Şimdilerde emekli olmuş bir işçi olarak Ludwigsburg Alevi Kültür Merkezi üyeliğim devam ediyor. Görevi yeni gelenlere, gençlere devrettim. Alevi olarak, Kürt olarak, insan olarak burada farklı bir hayata adım attım. Kendimiz ve çocuklarımız için çok güzel şeyler yaptık. Tabii ki, zorluklar yaşadık, haksızlıklarla karşılaştık ama bu ülkeden ve insanlarından çok şeyler öğrendik.”
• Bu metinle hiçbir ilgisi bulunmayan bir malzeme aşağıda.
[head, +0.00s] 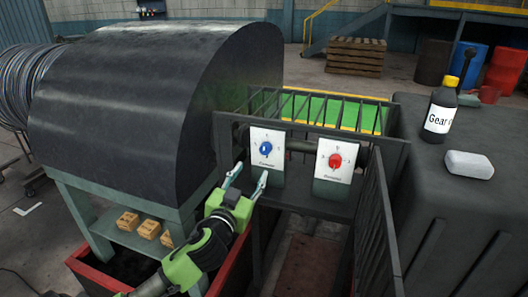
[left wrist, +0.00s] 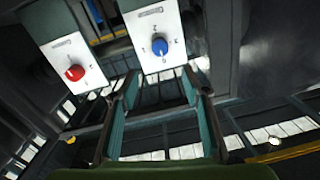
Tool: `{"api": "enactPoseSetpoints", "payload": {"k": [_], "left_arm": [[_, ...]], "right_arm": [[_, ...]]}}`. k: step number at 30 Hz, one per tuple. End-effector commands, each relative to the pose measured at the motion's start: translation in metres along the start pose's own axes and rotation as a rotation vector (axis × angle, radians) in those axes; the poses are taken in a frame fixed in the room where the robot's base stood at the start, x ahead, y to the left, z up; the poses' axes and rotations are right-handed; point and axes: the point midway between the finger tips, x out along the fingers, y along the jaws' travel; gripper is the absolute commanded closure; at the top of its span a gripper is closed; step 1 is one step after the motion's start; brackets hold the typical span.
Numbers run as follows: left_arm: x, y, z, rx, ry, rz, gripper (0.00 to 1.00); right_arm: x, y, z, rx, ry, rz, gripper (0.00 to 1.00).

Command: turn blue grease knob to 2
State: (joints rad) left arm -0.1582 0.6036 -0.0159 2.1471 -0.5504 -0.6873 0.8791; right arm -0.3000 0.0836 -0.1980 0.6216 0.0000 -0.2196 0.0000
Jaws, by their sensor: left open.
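The blue knob (head: 265,149) sits on a white dial plate (head: 266,160) on the dark frame in front of the green-floored cage. In the left wrist view the gripper (left wrist: 161,92) shows both fingers apart, not touching the knob. My right gripper is not in view.
A red knob (head: 335,160) on a similar white plate stands right of the blue one. The big black drum housing (head: 130,105) rises close on the left. A dark cabinet (head: 470,210) at right bears a labelled bottle (head: 440,108) and a white block (head: 469,164). Railings (head: 376,225) flank the gap.

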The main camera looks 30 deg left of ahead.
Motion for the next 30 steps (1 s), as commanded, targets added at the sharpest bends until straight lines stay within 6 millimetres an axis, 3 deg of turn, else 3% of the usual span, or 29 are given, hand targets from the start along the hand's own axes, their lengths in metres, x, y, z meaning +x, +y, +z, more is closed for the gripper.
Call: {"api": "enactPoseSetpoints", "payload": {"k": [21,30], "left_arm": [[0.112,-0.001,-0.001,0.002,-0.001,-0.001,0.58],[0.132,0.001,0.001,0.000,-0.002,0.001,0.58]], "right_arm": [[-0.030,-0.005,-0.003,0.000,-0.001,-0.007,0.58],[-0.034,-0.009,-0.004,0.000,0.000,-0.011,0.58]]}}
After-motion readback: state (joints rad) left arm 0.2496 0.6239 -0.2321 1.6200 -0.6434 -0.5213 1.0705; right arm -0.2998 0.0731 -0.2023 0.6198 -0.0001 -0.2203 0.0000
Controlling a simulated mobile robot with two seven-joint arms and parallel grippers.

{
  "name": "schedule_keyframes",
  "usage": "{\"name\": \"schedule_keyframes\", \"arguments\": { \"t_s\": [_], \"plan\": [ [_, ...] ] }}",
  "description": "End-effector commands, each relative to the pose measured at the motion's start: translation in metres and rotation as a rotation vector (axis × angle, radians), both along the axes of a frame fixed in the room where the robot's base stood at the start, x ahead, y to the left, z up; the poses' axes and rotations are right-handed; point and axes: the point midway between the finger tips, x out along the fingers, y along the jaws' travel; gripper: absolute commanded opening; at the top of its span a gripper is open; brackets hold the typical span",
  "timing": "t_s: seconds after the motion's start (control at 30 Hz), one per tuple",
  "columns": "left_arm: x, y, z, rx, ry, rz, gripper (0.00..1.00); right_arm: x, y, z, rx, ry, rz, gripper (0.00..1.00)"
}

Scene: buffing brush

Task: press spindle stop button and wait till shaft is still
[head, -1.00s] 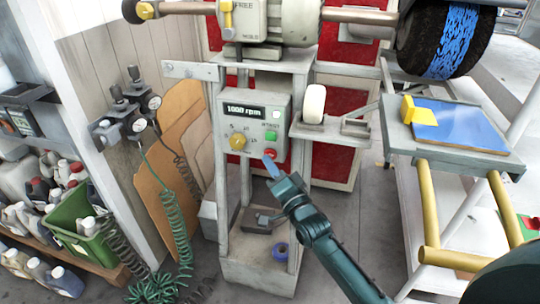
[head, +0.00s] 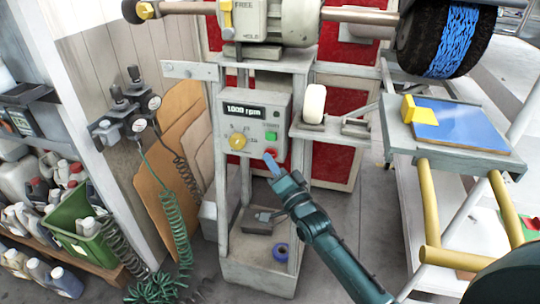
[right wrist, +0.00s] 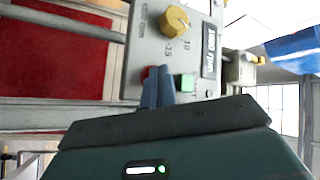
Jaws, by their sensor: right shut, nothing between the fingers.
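The grey control box (head: 250,120) stands on the machine's frame, and its display (head: 244,111) reads 1000 rpm. The red stop button (head: 273,151) is at its lower right, below the green button (head: 271,135). My right gripper (head: 270,161) is shut and empty, with its blue fingertips at the red button, partly covering it. In the right wrist view the fingertips (right wrist: 158,87) overlap the red button (right wrist: 147,73), beside the green button (right wrist: 185,83). I cannot tell whether they touch it. The shaft (head: 355,15) crosses the top, with a blue-and-black brush wheel (head: 452,40) at right. My left gripper is out of view.
A yellow knob (head: 237,141) sits left of the buttons. A white roller (head: 315,104) is on a bracket to the right. A stand with a blue pad (head: 458,125) and yellow rails (head: 430,200) is farther right. Coiled hoses (head: 178,225) hang at left.

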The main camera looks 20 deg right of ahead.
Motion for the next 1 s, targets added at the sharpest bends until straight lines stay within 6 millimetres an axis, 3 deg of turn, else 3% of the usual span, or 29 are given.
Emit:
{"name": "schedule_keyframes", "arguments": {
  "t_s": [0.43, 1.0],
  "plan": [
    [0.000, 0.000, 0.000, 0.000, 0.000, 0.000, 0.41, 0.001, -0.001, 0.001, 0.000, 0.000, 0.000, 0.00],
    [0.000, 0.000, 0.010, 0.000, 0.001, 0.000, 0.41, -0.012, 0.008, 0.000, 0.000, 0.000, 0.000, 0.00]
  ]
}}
Pülümür dağlarından Almanya/Stuttgart’a uzanan dolu dolu geçen bir hayat. Ali Rıza Aslan, “çocuklarımın birisi Dersim, ikisi Almanya’da doğdu. İki kişiden oniki kişilik çekirdek bir aile olduk. Artık herkes kendisini buralı saymakta. Ben ise, hala (Ludwigsburg-Dersim-Gelibolu arası) gitme gelmeleri yaşıyorum. Zira, Dersim bizler için gül bahçesidir. İnsan olan gül bahçesinden vazgeçer mi?”
Bir işçinin çalışmalarından, yaşadıklarından öğrenerek sohbetimizi sonlandırıyoruz…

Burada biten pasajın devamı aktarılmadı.